Potrawka z gęsi na szaro, czyli staroświecki sposób na nadwyżki jedzenia [SMACZNA HISTORIA]
Kolejna rocznica odzyskania przez Polskę niepodległości wymaga odświętnej oprawy rodzinnego obiadu. Bo czym uczcić Niepodległą, jak nie wspólnym posiłkiem wielopokoleniowej rodziny? Zatem 11 listopada za moim stołem zasiądą wiekowe ciotki, moi coraz starsi rodzice, rodzeństwo z przyległościami, nasze dzieci, kuzynki i ich dzieci. Podzielimy się przy nim gęsiną, naszym narodowym dobrem.

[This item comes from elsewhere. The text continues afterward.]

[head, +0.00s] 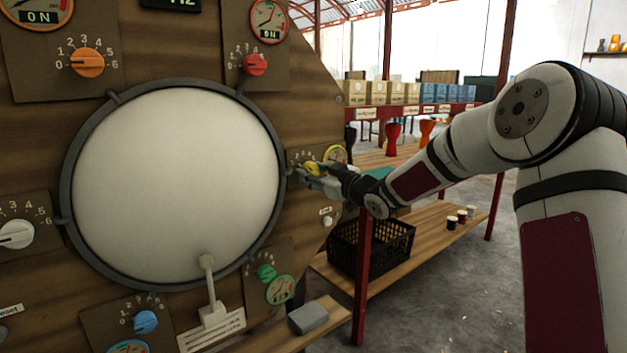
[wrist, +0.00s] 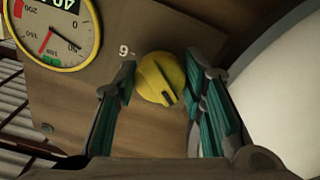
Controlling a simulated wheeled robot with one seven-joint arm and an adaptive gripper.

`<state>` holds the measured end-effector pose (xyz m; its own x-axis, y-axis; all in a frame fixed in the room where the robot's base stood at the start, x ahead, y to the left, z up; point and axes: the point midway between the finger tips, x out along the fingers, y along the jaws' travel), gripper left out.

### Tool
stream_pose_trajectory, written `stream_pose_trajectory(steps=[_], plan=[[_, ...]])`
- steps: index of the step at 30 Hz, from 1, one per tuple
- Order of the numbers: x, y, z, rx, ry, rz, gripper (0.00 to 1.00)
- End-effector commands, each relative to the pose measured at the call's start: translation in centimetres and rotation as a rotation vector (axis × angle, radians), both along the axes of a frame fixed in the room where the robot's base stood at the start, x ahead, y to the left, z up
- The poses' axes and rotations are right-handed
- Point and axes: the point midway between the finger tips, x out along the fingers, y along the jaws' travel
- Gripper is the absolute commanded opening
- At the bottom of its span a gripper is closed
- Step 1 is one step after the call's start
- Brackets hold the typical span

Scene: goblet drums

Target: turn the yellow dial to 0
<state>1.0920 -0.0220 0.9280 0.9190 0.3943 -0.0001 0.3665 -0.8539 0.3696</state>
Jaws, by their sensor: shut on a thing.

Korzystając z wszechobecnych promocji na gęsinę zdecydowałam - robię gęś. W poszukiwaniu inspiracji zajrzałam do starych książek kucharskich. I koniec. Zapadłam się na wiele godzin, pogrążyłam się w gąszczu starych miar, staroświeckich porad i anachronicznej składni... Gdy się jednak przedarłam przez kurz i pajęczynę, odkryłam (po raz kolejny w życiu i nie bez satysfakcji) jak wiele w nich przepisów funkcjonujących do dzisiaj w niezmienionej wersji. A ile bezcennych porad!
Ad rem. Do rzeczy. Oszczędna, bezresztkowa kuchnia to nie jest wynalazek naszych czasów. W czasach wcale nie tak odległych zaledwie część ludzkiej społeczności żyła dostatnio i jadła do syta. A i to wszyscy starali się skrzętnie wykorzystać produkty spożywcze i niczego z takim trudem wydartego ziemi, wodzie i powietrzu nie zmarnować.
Oto przed moim oczami „Skrzętna Gospodyni” z 1913 roku. W książce tej przepisy przyrządzania różnych potraw tanio i smacznie na podstawie długoletniego doświadczenia zebrała Paulina Szumlańska. Wśród setek przepisów tylko pięć receptur z wykorzystaniem gęsi. W tym jeden wart zacytowania. Nieoceniona Paulina Sz. radzi by z resztek gęsi do obiadu pozostałych zrobić nazajutrz potrawkę. Już sobie wyobraziłam, jak piekę dwie gęsi na rodzinny obiad. Oczywiście nafaszerowane, żeby starczyło dla wszystkich. Po czym okazuje się, że moi rodzice zjedzą tylko po plasterku piersi, kuzynka Elżunia zje tylko nadzienie, wujek Staszek już nie jada mięsa, a ciocia Wiesia właśnie przeszła zabieg usunięcia woreczka żółciowego... i po wyjściu gości zostaję z pobojowiskiem kości i resztek rozdziobanej gęsi. Jest jednak wybawienie. Zrobię gęś w sosie, o którym Paulina Sz. pisze: sos mieć będzie smak winkowaty i smaczny. I to jest to!
SKŁADNIKI
- około 50 dag resztek upieczonej gęsi, mięsa z udek, piersi, skórki i tego co da się oskrobać z gęsiego szkieletu
- 1 płaska łyżka masła
- 1 płaska łyżka mąki
- 250 ml bulionu warzywnego (może być z kostki)
- 2 jabłka obrane, bez gniazd nasiennych
- sól i pieprz
PRZYGOTOWANIE KROK PO KROKU
- W rondlu z masła i mąki zrobić rumianą zasmażkę.
- Dolać bulion warzywny i mieszać do uzyskania jednorodnego sosu.
- Dodać jabłka pokrojone na ćwiartki i gotować, aż się rozpadną.
- Mięso z gęsi drobno pokroić, dodać do sosu wraz z sosem powstałym z pieczenia, poddusić. Ewentualnie doprawić solą i świeżo zmielonym czarnym pieprzem.
- Podawać z puree ziemniaczanym lub kaszą jęczmienną.